## [WRITTEN PROBLEM]
Bring together all lines of the material below that contain the string "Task".
start MATERIAL
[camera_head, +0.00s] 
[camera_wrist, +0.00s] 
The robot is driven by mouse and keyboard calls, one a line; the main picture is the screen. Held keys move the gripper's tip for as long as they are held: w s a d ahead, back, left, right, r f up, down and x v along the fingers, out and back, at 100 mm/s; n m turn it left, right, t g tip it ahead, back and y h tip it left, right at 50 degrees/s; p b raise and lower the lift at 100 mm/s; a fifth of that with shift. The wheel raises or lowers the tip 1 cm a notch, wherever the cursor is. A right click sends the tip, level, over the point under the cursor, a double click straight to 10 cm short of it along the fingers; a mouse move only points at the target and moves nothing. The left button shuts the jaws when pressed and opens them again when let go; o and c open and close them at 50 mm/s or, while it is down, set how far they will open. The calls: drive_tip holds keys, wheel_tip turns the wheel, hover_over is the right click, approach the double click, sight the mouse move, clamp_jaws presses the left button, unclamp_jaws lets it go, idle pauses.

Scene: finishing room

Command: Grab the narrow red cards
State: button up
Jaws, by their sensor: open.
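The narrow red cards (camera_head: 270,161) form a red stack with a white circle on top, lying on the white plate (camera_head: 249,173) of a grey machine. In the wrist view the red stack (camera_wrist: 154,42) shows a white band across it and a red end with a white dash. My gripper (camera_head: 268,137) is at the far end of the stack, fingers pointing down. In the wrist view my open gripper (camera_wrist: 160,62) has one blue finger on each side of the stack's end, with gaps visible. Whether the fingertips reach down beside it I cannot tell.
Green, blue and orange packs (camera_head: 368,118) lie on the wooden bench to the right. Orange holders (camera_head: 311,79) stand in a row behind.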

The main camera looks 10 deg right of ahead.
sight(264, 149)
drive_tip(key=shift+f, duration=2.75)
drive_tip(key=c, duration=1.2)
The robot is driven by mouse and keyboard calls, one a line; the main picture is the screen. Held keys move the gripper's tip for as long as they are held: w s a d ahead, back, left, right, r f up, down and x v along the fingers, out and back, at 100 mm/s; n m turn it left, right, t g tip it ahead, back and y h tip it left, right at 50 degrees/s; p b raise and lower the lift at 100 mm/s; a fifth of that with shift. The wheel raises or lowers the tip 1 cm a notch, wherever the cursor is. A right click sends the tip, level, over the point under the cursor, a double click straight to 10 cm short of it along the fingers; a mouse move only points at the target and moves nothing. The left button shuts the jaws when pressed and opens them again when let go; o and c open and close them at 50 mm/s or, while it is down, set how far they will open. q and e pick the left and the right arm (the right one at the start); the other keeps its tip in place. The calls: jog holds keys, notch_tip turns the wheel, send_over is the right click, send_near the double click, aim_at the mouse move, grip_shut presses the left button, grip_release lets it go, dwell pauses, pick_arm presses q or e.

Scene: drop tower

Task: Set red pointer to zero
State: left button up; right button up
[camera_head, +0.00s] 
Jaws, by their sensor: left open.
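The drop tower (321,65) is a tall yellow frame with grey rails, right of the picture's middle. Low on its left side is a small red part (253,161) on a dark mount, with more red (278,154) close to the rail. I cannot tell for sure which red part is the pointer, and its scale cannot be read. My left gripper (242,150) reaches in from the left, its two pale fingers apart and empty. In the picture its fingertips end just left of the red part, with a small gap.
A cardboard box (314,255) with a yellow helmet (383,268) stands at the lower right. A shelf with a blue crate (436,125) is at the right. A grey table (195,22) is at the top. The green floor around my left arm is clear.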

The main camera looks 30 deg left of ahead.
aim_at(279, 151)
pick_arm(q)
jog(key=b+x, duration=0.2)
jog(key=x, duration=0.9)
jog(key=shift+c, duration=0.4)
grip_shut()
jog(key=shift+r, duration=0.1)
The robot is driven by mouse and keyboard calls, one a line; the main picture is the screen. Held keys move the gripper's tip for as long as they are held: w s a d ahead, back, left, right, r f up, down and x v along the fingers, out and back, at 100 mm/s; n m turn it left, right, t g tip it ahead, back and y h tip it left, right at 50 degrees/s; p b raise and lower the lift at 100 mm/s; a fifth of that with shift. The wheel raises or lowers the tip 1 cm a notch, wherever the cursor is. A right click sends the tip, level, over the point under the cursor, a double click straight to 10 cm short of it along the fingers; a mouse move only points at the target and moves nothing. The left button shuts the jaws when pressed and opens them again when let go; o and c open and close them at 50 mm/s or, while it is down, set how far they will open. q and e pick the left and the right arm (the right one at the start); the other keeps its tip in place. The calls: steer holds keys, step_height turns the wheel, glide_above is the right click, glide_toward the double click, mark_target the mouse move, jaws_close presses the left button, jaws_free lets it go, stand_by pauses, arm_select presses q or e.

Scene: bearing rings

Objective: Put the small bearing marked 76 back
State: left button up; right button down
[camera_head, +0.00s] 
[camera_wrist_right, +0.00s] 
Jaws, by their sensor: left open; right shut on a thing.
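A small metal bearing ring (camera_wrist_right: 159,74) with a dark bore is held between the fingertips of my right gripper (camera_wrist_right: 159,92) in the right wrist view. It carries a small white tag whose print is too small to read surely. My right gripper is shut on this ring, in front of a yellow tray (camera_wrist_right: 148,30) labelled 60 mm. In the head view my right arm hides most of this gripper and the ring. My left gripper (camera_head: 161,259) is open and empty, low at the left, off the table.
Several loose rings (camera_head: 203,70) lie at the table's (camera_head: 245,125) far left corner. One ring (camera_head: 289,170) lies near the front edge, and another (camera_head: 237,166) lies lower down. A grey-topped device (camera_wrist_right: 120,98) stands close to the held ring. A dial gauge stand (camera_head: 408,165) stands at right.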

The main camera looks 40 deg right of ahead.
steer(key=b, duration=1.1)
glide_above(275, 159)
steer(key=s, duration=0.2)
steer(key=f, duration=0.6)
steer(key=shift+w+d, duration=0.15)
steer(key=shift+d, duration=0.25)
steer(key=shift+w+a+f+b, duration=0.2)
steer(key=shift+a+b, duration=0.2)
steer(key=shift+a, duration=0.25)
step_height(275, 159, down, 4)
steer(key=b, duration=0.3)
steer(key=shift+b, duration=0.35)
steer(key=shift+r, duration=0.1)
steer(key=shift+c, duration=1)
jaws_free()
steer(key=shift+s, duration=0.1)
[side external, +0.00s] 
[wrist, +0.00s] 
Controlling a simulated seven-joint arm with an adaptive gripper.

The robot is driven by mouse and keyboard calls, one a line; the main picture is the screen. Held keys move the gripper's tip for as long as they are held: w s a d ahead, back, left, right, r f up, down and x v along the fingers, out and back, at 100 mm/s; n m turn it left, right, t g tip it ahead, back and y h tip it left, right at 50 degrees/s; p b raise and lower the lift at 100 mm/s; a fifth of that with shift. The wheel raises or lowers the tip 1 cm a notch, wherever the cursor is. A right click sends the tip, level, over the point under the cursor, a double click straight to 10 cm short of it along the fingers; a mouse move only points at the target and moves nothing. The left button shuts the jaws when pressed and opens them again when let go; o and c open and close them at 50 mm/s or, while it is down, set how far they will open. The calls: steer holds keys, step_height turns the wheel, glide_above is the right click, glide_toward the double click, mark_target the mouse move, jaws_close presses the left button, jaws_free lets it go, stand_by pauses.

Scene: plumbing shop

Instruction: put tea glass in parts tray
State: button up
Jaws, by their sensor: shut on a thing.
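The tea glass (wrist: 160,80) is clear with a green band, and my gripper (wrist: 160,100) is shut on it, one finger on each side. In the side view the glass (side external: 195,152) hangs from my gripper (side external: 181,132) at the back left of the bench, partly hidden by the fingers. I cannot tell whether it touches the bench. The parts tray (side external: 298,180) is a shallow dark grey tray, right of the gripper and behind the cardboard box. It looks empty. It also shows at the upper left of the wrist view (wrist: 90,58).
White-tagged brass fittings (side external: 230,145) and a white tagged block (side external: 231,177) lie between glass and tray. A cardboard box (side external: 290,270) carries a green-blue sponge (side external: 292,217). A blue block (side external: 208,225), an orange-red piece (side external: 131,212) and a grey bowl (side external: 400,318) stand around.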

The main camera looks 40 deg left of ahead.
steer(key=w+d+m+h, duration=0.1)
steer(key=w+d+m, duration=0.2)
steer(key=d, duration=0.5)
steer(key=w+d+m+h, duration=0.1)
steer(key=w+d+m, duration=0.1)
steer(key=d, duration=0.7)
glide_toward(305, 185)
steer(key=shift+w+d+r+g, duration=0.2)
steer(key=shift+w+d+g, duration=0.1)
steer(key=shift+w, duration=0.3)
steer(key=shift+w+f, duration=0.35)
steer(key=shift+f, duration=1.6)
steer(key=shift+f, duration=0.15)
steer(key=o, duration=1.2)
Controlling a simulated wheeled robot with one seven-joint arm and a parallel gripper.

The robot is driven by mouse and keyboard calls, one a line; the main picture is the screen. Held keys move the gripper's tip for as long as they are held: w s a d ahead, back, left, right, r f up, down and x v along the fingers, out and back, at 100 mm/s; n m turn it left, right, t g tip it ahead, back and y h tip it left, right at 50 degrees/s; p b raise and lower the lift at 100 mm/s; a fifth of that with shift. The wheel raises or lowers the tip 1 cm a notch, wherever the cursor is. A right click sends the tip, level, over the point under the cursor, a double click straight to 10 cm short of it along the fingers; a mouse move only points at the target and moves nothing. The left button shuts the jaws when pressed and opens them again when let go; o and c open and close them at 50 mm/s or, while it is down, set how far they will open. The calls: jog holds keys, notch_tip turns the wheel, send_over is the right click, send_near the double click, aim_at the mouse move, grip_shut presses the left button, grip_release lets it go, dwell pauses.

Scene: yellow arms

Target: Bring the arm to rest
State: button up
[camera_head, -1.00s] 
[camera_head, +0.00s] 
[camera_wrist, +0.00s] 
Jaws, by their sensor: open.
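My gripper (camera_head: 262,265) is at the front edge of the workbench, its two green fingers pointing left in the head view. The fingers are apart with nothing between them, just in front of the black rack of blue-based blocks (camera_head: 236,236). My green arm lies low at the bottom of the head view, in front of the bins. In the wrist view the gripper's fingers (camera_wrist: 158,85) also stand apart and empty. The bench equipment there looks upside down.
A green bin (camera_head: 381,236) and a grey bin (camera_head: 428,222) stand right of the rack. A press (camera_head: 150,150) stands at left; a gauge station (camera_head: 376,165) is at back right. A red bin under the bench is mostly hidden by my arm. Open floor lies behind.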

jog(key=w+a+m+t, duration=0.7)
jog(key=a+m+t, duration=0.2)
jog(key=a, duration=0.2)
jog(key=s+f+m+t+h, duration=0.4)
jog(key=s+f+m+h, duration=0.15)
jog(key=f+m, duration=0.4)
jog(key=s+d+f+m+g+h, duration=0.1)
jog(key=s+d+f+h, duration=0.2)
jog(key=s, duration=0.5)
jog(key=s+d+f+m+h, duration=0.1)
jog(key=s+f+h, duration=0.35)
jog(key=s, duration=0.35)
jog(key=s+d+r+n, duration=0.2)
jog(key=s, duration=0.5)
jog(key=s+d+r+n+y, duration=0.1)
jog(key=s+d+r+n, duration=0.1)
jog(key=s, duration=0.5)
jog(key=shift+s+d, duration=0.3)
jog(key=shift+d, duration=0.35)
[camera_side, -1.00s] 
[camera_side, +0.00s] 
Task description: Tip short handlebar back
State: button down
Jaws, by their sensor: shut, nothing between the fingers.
end MATERIAL
## [FULL RESPONSE]
Task: Set red pointer to zero
Task description: Tip short handlebar back

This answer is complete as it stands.